State Rep. from Wilton presents multiple environmental bills this session

  • Chris Balch. Staff photo by Tim Goodwin

Monadnock Ledger-Transcript
Published: 1/13/2020 8:48:09 PM
Modified: 1/13/2020 8:47:22 PM

Democrat state representative Chris Balch is introducing a slew of environment-based bills before the state legislature this session, including a mandate for climate change education.

The education bill would strengthen existing state standards around climate change education which were adopted by the state as part of its science standards in 2016. In an interview Monday, Balch said those standards adopted in 2016 are “vague” and “unclear” on how much and what should be taught in regards to climate and needed more clarity.

The bill, which was introduced before the legislature Wednesday, lays out specifically how many hours should be devoted to climate change study at the different levels of schooling, with at least 10 hours or a full semester course offered over the course of a high school career.

It also specified some of the content, including anthropogenic, or human-caused climate change, the effects of climate change on New Hampshire, species impacted, changes in weather patterns, impacts locally and globally, fossil fuel alternatives, maximizing energy efficiency, and information about careers in alternative energy sources.

If passed, the bill would take effect on July of 2021.

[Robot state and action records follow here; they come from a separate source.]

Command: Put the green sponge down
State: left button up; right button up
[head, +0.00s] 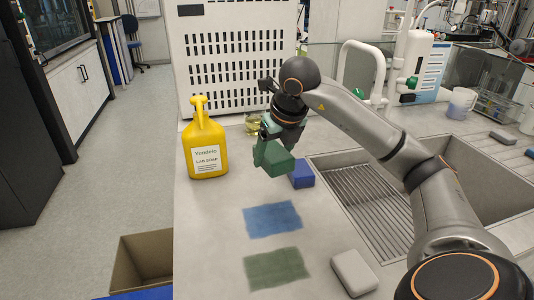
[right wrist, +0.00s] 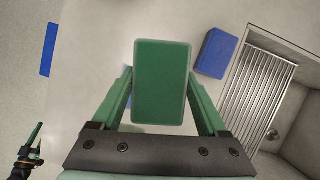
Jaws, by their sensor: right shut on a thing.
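My right gripper (head: 269,136) is shut on the green sponge (head: 275,159). The sponge is held above the counter, left of the sink. In the right wrist view the green sponge (right wrist: 161,82) sits between the two green fingers of the right gripper (right wrist: 161,97). A blue sponge (head: 302,174) lies on the counter close to the sink edge, just right of the held sponge in the head view; it also shows in the right wrist view (right wrist: 215,53). My left gripper is not seen in the head view.
A yellow soap jug (head: 206,146) stands at the counter's left edge. A blue cloth (head: 272,218) and a green cloth (head: 276,267) lie flat nearer the front. A pale block (head: 354,272) lies at the front right. The sink (head: 362,208) is to the right. An open box (head: 143,258) is below.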

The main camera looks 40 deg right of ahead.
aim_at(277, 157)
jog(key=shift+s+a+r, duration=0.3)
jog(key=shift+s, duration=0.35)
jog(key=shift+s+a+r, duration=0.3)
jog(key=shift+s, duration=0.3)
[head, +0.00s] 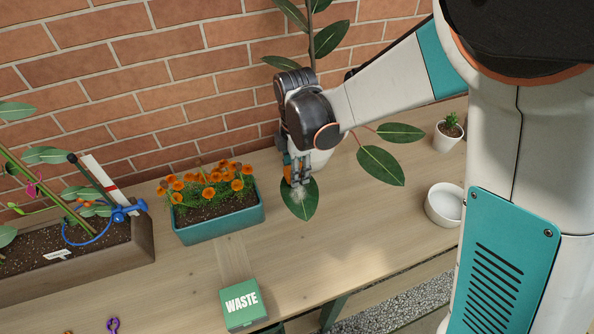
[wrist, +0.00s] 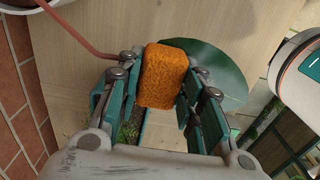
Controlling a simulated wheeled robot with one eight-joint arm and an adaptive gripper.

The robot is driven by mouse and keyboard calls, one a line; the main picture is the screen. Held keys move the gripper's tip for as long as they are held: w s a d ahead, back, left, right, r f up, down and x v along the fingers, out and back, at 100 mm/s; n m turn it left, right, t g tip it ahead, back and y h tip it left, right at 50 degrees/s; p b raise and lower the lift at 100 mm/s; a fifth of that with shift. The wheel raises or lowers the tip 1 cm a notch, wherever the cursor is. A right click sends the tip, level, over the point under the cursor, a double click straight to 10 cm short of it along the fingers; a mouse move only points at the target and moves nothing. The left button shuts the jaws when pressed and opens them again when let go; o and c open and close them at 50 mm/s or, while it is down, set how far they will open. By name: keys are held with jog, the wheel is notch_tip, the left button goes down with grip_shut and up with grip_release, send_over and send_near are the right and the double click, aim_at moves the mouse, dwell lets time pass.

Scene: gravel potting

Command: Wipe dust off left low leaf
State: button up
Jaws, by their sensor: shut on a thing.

State legislature mandates of school curriculum are unusual, Balch admitted, but said the issue of climate change needs the backing for several reasons, including the immediacy of the issue, and the pushback from those who deny climate change or on the idea climate change is caused or influenced by human activity.

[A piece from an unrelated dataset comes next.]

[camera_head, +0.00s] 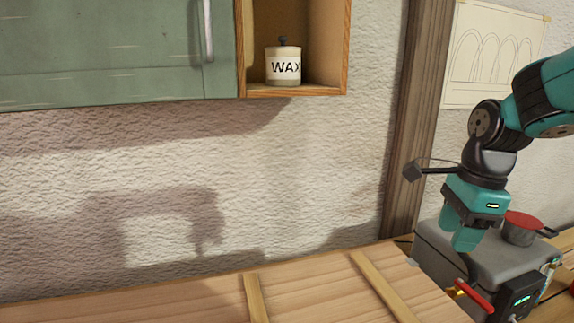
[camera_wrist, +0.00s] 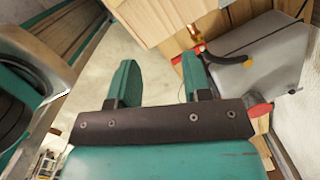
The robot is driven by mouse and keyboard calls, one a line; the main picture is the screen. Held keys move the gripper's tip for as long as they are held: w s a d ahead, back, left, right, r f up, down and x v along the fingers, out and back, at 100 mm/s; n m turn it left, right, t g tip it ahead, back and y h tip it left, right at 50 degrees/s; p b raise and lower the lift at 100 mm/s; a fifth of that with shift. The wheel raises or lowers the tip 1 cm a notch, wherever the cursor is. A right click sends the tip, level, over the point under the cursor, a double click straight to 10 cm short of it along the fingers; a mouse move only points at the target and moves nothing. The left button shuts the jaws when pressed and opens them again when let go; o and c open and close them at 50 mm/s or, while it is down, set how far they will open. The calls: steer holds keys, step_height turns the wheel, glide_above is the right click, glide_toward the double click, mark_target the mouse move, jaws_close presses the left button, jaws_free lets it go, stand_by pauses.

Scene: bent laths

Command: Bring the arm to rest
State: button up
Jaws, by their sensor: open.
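My teal arm comes in from the right side of the head view, bent downward. My gripper (camera_head: 462,238) hangs pointing down in front of a grey metal box. In the wrist view my gripper (camera_wrist: 160,82) shows its two teal fingers wide apart. It is open, with nothing between the fingers. Pale floor and the edge of the wooden bench show beyond them. In the head view the fingers overlap each other, and I cannot tell how far they are from the box.
A wooden bench (camera_head: 205,300) with laths (camera_head: 375,283) fills the front. A wax jar (camera_head: 283,66) stands in a wall shelf beside a green cabinet (camera_head: 110,50).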

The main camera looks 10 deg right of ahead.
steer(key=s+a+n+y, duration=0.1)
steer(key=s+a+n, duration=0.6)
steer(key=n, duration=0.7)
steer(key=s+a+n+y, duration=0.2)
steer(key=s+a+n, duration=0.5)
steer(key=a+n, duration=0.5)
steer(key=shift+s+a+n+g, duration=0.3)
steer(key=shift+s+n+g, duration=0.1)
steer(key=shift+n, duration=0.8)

“Right now, we’re on the brink of a serious climate situation, and the more people that can understand how it works and overcome the resistance that surrounds it, the better chance we have as a species of understanding it and getting through it,” Balch said.

Balch said in most cases, the current system of allowing cooperative development of curriculum by school districts is usually ideal, but said the legislature has stepped in on other controversial issues, such as evolution.

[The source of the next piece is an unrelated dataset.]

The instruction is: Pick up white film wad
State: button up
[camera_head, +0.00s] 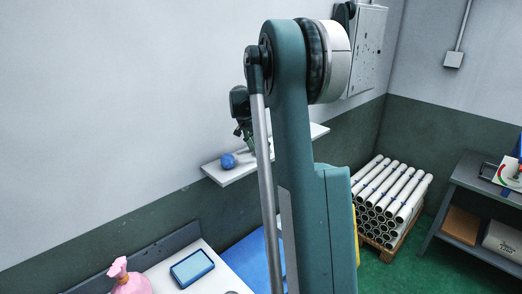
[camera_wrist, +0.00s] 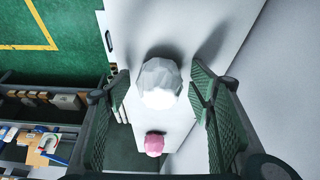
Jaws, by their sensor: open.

The state’s commissioner of education, Frank Edelblut, stated when he was running for Governor in 2016. publicly stated he was not convinced by arguments of human-caused climate change, though he acknowledged the earth was warming

When contacted, the Department of Education declined to comment on the bill, stating that the DOE allows individual schools to craft a curriculum, and any decision to mandate content would be a decision of the legislature.

Other bills sponsored by Balch this legislative session also address the environment.

HB 1564 looks to ban food-service use of polystyrene, such as the brand-name Styrofoam, containers.

The bill follows on the heels of a bill signed into law in Maine in 2019, which went into effect on Jan. 1, which bans to-go foam containers for food or drinks.

The legislatures in Vermont and Massachusetts plan to consider similar bills this year.

Balch said the justification for banning polystyrene comes from both a health perspective and an environmental perspective. In 2018, the World Health Organization officially upgraded styrene – a chemical building block of polystyrene – from a “possible carcinogen” to a “probable carcinogen.”

Polystyrene also does not biodegrade, and food containers in particular are often the origin of litter from cars, Balch said.

“I participated in Wilton’s roadside clean up last year, and it was a lot of what I found,” Balch said. “It’s a nasty, invasive thing that gets everywhere in our environment.”

Balch said paper containers with a sleeve for drinks may cool drinks faster, but that’s a trade-off he’s willing to make.

Two other related bills backed by Balch deal with the regulation of certain pesticides.

One bill would restrict the use of pesticides on community playgrounds, and require posting notification prior to and during treatment with pesticides.

The second would ban certain pesticides that have been linked to carcinogens.

Balch said the ban would still leave agriculturists “options” but those that are “considerably less harmful” than some of the options available now.